There is a Waitrose which is the largest supermarket within the town as well as a Co-Op and several smaller stores.

Transport[edit]

Yateley is mainly a commuter town with direct road links to London, Reading, Aldershot and Guildford. Local public transport provides no direct link to London, Basingstoke or Reading.[citation needed].

There are very limited local bus routes such as the 3 and 100 (Stagecoach in Hants and Surrey) and the 72, 79 and 82 (Fleet Buzz).[5] There is no railway station.

The town also contains within its boundaries the Blackbushe Airport complex, which caters for leisure flights, flying lessons and small business flight operations. The complex also contains a thriving car auction, a go-kart track, parts of an abandoned World War II airfield (those parts of RAF Hartford Bridge which are not now part of Blackbushe Airport)[citation needed] and is the venue for the popular Blackbushe Sunday Market.

Sports[edit]

Yateley FC is a club that was established in 1927 for men's football. In 1967 Yateley Juniors FC was formed for Youth players. In 2008 both clubs merged to form a single club called Yateley FC. They have 13 youth teams from U6s to U18s, and three men's teams.[citation needed] The annual event "Gig On The Green" is held at the end of June every year on Yateley Green to raise funds for sports facilities in the area, including Yateley FC.

Darby Green and Potley FC - Darby Green FC and Potley and Frogmore FC merged with each other in 2010 due to lack of players.[citation needed] Jed Wallace, a professional Football player, played for Darby Green and Potley FC.[when?]

History[edit]

The name Yateley derives from the Middle English 'Yate' meaning 'Gate' (into Windsor Forest) and 'Lea' which was a 'forest clearing'.[citation needed]. Although in historic records, variations of the spelling include Hyatele, Yateleghe, Yatche, Yatelighe, Yeatley, Yeateley and Yatelegh.[6] The town's logo is a three-barred gate with the keys of Saint Peter (the church dedication) and the Tudor rose of Hampshire. The parish was originally much larger, covering both Blackwater and Hawley.[citation needed]

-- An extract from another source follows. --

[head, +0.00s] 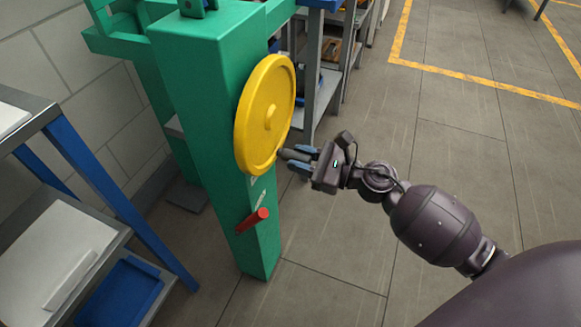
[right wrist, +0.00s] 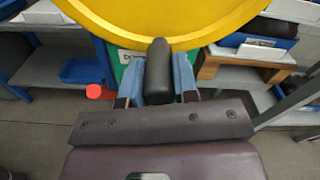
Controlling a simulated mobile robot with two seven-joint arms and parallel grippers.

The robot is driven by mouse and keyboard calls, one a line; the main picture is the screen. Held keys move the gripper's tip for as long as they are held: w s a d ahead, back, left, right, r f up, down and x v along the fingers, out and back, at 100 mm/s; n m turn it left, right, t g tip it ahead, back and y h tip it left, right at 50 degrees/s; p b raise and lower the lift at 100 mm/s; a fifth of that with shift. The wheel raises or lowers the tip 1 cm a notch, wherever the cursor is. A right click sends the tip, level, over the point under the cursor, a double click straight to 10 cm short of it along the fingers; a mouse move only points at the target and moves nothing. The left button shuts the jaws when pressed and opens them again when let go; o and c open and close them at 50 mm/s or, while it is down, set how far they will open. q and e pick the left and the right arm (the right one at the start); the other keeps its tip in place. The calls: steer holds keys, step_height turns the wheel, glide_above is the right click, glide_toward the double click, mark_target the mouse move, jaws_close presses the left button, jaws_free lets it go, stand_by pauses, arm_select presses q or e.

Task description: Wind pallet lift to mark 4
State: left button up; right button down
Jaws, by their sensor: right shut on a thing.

Yateley Hall in the town dates from the 13th century, but the town itself was mentioned in the Domesday Book of 1086 as Effelle.[7] In the early 17th century, Monteagle Farm was one of the minor properties of the 'discoverer' of the Gunpowder Plot, Lord Monteagle. A tradition has grown up that some of the first plans for the plot were put together there, but this is highly unlikely. However, roads of the residential area around Monteagle Lane have been named after some of the conspirators in memory of the connection.

Through the next few centuries, Yateley developed into a coaching-hub between London and Reading. Local legend has it that the curate of Yateley, named Parson Darby, was a highwayman who used the Reading Road as his main stamping ground. Darby Green, where he was hanged, is named after him. The "beast" of Yateley Morris Men is a wooden horse wearing a highwayman's disguise, in memory of Parson Darby.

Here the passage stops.